Despite the dearth of information, there are a few numbers out there that can help us establish benchmarks.

First, let’s clarify: this isn’t about the cost of producing a daily vlog, or even most podcasts. Hiring a cute girl or a trio of geeky guys and setting them up behind a table with some fancy graphics is cheap. We’re talking about original, scripted, episodic content.

At the low end of the spectrum, we find Yuri Baranovsky, writer and director of the web sitcom Break a Leg. He estimates that each episode costs him “around $500, out of pocket” to create. And like many web content creators, that number is low because he cashes in a lot of favors to make his show.

The figure cited by John Norris, co-founder of White Rock Lake Productions, falls somewhere in the middle. Norris told us he spent “under half a million dollars” to produce 100, one- to five-minute episodes of his horror series Buried Alive. “Essentially,” Norris said, “we made a two-and-a-half hour movie for under half a million.”

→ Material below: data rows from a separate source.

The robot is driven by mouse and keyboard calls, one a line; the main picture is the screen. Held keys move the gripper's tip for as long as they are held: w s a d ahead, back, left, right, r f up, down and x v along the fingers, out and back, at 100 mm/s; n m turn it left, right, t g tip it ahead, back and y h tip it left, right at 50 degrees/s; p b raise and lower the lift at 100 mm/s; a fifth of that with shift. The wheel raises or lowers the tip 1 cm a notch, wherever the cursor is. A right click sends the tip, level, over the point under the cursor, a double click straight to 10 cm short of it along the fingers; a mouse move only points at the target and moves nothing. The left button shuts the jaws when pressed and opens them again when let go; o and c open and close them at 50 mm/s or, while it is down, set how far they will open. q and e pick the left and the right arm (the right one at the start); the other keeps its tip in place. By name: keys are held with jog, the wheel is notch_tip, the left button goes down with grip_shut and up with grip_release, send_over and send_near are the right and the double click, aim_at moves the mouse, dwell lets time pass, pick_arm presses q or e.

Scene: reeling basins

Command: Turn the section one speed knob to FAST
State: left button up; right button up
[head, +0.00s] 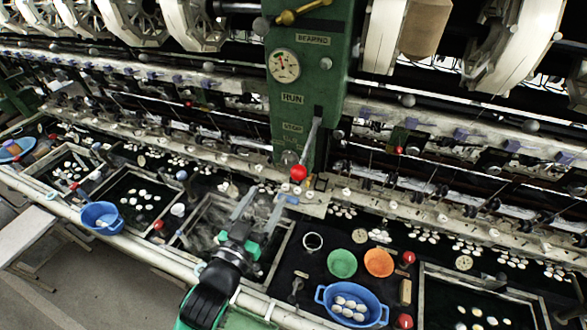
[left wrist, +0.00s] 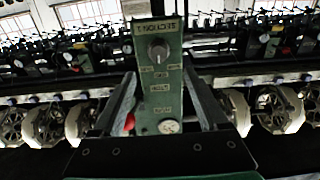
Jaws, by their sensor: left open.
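The section one speed knob (head: 289,158) is a round grey dial low on the green control panel (head: 293,115), under the STOP label. In the left wrist view the knob (left wrist: 158,51) shows above the fingertips, roughly between their lines, with the panel lettering upside down. Its exact pointer setting is too small to tell. My left gripper (head: 270,196) is open and empty, below and short of the knob, not touching it. Its fingers frame the panel in the left wrist view (left wrist: 160,75). My right gripper is not in view.
A lever with a red ball (head: 298,173) hangs just beside the knob. A round gauge (head: 284,66) is higher on the panel. Below stand a blue basin (head: 322,294), a green bowl (head: 342,263) and an orange bowl (head: 379,262). Thread guides and rails flank the panel.

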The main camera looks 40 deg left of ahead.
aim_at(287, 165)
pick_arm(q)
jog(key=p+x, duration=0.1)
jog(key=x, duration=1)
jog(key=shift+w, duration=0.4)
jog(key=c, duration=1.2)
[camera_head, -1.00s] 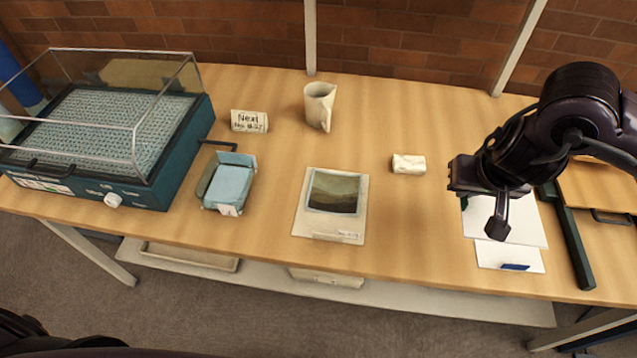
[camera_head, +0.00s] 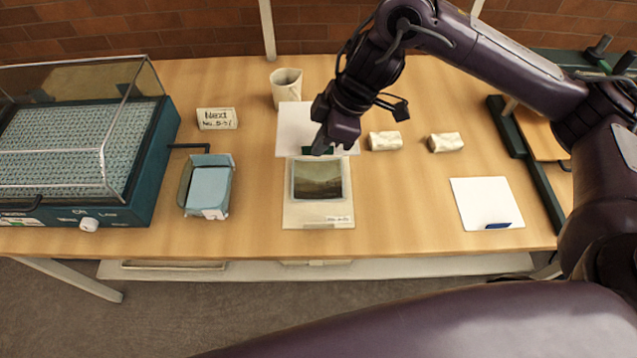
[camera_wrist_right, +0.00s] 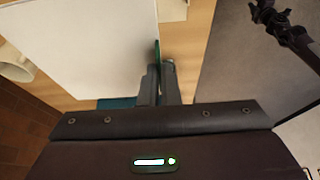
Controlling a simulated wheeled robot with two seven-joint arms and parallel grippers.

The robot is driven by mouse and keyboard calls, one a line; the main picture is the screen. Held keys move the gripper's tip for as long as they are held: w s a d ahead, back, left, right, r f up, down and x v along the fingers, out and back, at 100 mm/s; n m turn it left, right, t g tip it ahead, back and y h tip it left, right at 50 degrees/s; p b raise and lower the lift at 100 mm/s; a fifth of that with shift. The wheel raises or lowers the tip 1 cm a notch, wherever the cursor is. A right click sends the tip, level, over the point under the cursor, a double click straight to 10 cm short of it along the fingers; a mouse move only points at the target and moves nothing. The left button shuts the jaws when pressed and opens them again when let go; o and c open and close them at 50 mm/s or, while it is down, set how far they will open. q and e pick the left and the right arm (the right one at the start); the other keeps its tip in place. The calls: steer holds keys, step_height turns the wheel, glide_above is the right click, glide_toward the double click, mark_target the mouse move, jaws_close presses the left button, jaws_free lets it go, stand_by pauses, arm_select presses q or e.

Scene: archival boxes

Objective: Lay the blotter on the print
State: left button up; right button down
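The print (camera_head: 319,179), a dark landscape picture on a cream mount (camera_head: 318,213), lies at the table's middle. My right gripper (camera_head: 322,148) is at the print's far edge. It is shut on the green tab (camera_wrist_right: 157,50) of a white sheet, the blotter (camera_head: 291,122). The blotter also fills the upper left of the right wrist view (camera_wrist_right: 85,40). It extends beyond the print's far side, and the gripper hides part of it. Whether it touches the mount or hovers above it, I cannot tell. My left gripper is not in the head view.
A white sheet with a blue tab (camera_head: 487,200) lies at the right. Two pale blocks (camera_head: 385,141) (camera_head: 446,142) lie between. A cup (camera_head: 286,86) stands behind the blotter.

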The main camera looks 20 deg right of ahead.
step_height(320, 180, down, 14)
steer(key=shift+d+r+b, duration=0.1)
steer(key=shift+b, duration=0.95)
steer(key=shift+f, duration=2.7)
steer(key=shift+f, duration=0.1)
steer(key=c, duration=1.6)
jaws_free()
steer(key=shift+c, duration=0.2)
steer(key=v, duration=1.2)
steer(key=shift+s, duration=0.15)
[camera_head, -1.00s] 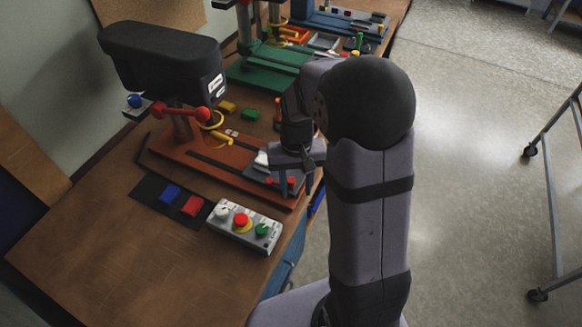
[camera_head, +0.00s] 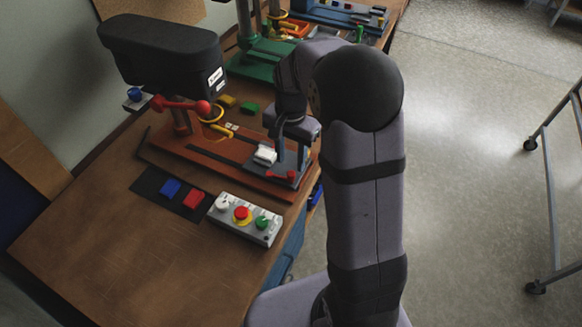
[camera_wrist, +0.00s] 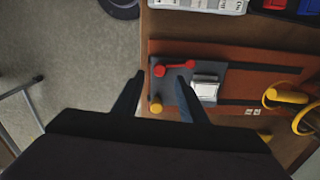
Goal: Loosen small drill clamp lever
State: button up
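The small drill's clamp (camera_head: 276,168) is a grey plate on the red-brown drill base. A red lever with a round end (camera_head: 284,176) lies along its near side. In the wrist view the red lever (camera_wrist: 176,68) lies at the clamp's upper edge. A white block (camera_wrist: 205,88) sits on the clamp plate. My gripper (camera_wrist: 161,77) is open and empty. In the wrist view its fingertips appear either side of the lever's round end; I cannot tell the height gap. In the head view my gripper (camera_head: 291,163) points down over the clamp.
A white button box (camera_head: 244,219) and a black mat (camera_head: 152,183) with blue and red blocks lie at the near side. The drill head (camera_head: 165,57) with a red handle stands left. The table's right edge is close.

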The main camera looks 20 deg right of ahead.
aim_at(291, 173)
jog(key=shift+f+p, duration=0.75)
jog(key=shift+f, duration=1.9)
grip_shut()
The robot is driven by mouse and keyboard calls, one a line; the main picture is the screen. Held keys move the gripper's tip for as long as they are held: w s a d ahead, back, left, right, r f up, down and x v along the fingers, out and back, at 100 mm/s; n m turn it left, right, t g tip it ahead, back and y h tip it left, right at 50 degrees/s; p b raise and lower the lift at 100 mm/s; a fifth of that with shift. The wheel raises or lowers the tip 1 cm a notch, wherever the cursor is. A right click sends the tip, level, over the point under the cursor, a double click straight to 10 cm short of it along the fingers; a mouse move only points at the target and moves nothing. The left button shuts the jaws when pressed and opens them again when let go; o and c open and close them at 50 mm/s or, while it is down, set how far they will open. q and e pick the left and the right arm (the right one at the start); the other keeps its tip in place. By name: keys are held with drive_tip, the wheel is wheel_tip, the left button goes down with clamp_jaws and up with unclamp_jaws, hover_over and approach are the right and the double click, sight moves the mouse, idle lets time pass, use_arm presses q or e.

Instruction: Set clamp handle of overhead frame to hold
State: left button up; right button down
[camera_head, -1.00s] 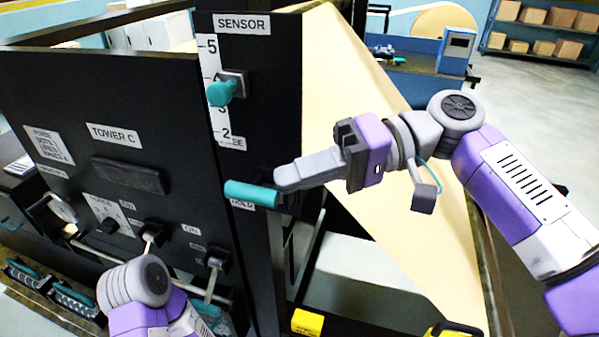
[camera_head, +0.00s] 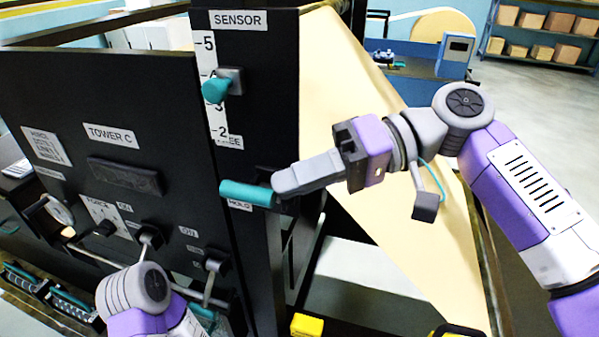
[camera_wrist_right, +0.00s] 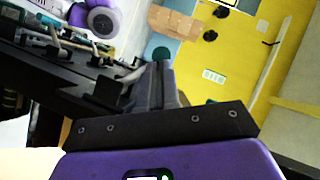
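The clamp handle (camera_head: 246,193), a teal cylinder, sticks out of the dark upright of the frame, beside the partly covered HOLD label (camera_head: 240,206). The FREE label is higher up. My right gripper (camera_head: 276,184) reaches in from the right, its fingertips at the handle's right end. In the right wrist view, the two grey fingers (camera_wrist_right: 160,83) lie close together, and a round teal end (camera_wrist_right: 160,54) shows just past their tips. The fingers look shut, with no handle visible between them. The exact contact is hidden. My left arm shows at the bottom left; its gripper is out of sight.
A second teal knob (camera_head: 216,89) sits above on the numbered SENSOR scale (camera_head: 207,55). The TOWER C panel (camera_head: 75,105) with several levers fills the left. A sloping kraft paper web (camera_head: 375,190) runs behind my right arm. A yellow block (camera_head: 307,325) lies low in front.

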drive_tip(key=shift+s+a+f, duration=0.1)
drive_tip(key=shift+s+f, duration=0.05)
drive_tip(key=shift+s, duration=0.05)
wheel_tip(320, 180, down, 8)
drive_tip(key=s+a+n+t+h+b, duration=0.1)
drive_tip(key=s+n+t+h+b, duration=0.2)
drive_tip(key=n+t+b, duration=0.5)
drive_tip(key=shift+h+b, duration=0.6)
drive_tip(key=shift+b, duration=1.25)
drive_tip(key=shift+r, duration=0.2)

Using that analogy, this works out to $3,333 per minute, roughly in line with the number disclosed by Michael Eisner a couple weeks ago — he said it cost him $3,000 to make 90 seconds of Prom Queen.

At the high end of the spectrum is the award-winning Sanctuary. The fx-heavy sci-fi spectacular cost roughly $4.3 million to produce. With the series running a total of 135 minutes, that works out to nearly $32,000 per minute.

Of course, that’s the really high end. A good starting point to create a web series, according to a number of producers we asked, is about $1,000 dollar per finished minute.

To compare, check out this stat courtesy of Variety about the price to produce an OldTeeVee show:

Production costs for a high-end scripted drama series now range from $2.7 million to $3.3 million per seg; single-camera half-hour comedies range from $1.6 million to more than $2 million, depending on cast size and the level of star salaries, according to industry sources.

Using the low-end numbers, that breaks down to over $61,000 per minute for a 44 minute scripted drama, and close to $73,000 per minute for a 22 minute comedy.

Suddenly the price tag on Sanctuary isn’t looking that bad.

The real point here is to try and establish a starting point to get a rough idea of what you need to produce a webisode, and how much bang for your buck you’re getting.

33 Responses to “What Does it Cost to Make a Webisode?”

  1. Just to throw our hat into the ring :D
    My company is working on a 7 episode series that will, all told, run us about 2k per episode, but again, we are burning favors and friendships left and right to make it happen. The difference in we are using wholly CGI content (we wanted to do live action originally, but that turned into a big snarly mess too quickly to get off the ground).

  2. I’m interested in putting together a webisode series (2-3 minutes each) with a good 30-sec intro. My company is Cable Guyz ( in Lincoln, Ne. We continue to grow and have a great group of people and people seem to remember us by our name and radio spots.
    I’m looking at ways to set ourselves apart form competitors and provide some unique exposure. I’m not sure where to start?
    My vision is an American Choppers crossed with a Flip this House in a day-to-day contractor’s world such as ourselves. Although I open myself up to our competitors it would be interesting for people to see our potential profits on different projects should everything go according to plan.
    Let me know if someone’s interest in supporting this project or if you could point me in the right direction I would appreciate it.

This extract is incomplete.